Конечно, и в пистонном замке должны быть свои аккуратности и предосторожности, как и в самых пистонах; но все несовершенства этого рода – нуль в сравнении с вышеописанными. Пистон может дать осечку только тогда, когда он подмок, когда из него вывалился ударный состав, когда засорилось отверстие в брантке, или когда порох не попал в это отверстие и, следовательно, не имеет сообщения с пистоном, или же, наконец, когда курок слаб и не в состоянии разбить пистона. Но все эти невыгоды не есть случайность, каждую из них охотник должен видеть ранее и предупредить ее. Нужно только внимание, одно внимание, тогда как в кремневом ружье и случай играет важную роль.

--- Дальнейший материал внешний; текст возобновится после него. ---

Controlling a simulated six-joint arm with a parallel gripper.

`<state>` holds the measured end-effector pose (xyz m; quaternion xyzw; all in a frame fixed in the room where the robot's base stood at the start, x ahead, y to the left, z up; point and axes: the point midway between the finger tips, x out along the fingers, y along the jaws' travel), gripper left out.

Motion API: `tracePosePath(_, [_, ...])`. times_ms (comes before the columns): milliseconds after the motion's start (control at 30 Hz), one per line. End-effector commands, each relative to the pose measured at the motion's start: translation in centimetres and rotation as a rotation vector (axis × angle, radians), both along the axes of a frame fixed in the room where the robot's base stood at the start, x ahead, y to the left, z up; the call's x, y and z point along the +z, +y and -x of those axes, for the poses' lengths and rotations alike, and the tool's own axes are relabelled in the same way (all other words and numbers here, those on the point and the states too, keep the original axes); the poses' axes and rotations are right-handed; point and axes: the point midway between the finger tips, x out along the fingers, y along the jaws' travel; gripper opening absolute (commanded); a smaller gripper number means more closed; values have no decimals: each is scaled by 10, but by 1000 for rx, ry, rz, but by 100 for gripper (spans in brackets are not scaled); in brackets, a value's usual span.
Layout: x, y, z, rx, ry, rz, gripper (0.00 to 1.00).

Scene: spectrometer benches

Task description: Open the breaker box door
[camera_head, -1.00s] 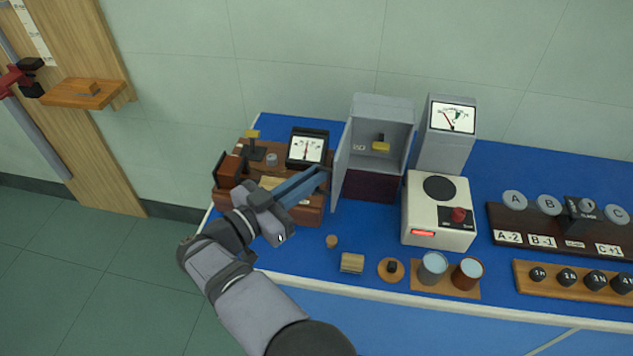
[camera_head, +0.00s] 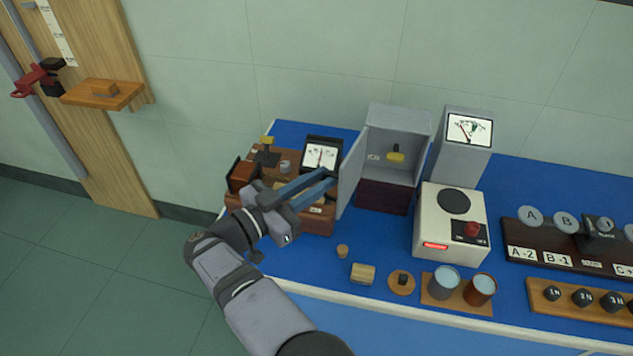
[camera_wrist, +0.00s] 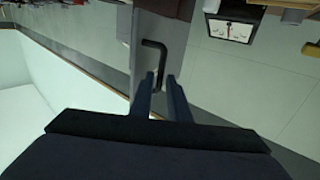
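The breaker box (camera_head: 410,112) is a grey upright box on a dark base at the back of the bench. Its grey door (camera_head: 352,175) stands open on the left, so the inside with a yellow-and-black switch (camera_head: 396,156) shows. My gripper (camera_head: 329,178) is at the outer side of the door. In the wrist view, my fingertips (camera_wrist: 160,78) are a little apart, with the lower end of the dark bent handle (camera_wrist: 159,58) between them. The handle is on the grey door panel (camera_wrist: 177,40). A gap seems to show beside the handle; any contact is unclear.
A wooden meter unit (camera_head: 318,225) lies under and behind my gripper. A cream box with a red knob (camera_head: 450,232) stands right of the breaker box, before a grey meter (camera_head: 464,150). Small blocks and two cups (camera_head: 445,280) line the front edge.

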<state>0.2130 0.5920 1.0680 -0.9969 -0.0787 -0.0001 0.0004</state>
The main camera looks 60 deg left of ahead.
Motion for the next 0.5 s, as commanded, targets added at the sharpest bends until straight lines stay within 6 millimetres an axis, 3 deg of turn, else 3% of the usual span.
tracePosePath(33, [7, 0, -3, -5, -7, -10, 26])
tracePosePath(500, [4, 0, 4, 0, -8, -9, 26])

Кроме того, пистон еще придает силу заряду при выстреле, тогда как в кремневом ружье часть силы пороха теряется бесполезно чрез затравку. Самый выстрел из последнего происходит не так быстро, как в пистонном ружье; кремневое как-то сначала зашипит, как бы задумается, палить или нет, потянет и тогда уже разразится громом, что весьма неудобно при стрельбе дичи на лету и на бегу[7]. Словом, тьма преимуществ пистона перед кремнем, но сибиряки-промышленники еще не скоро с ними познакомятся, а жаль!.. По моему мнению, лучше пистоны заграничные с литерою В или граненые, но последние несколько велики и потому не всегда пригодны к нашим ружьям.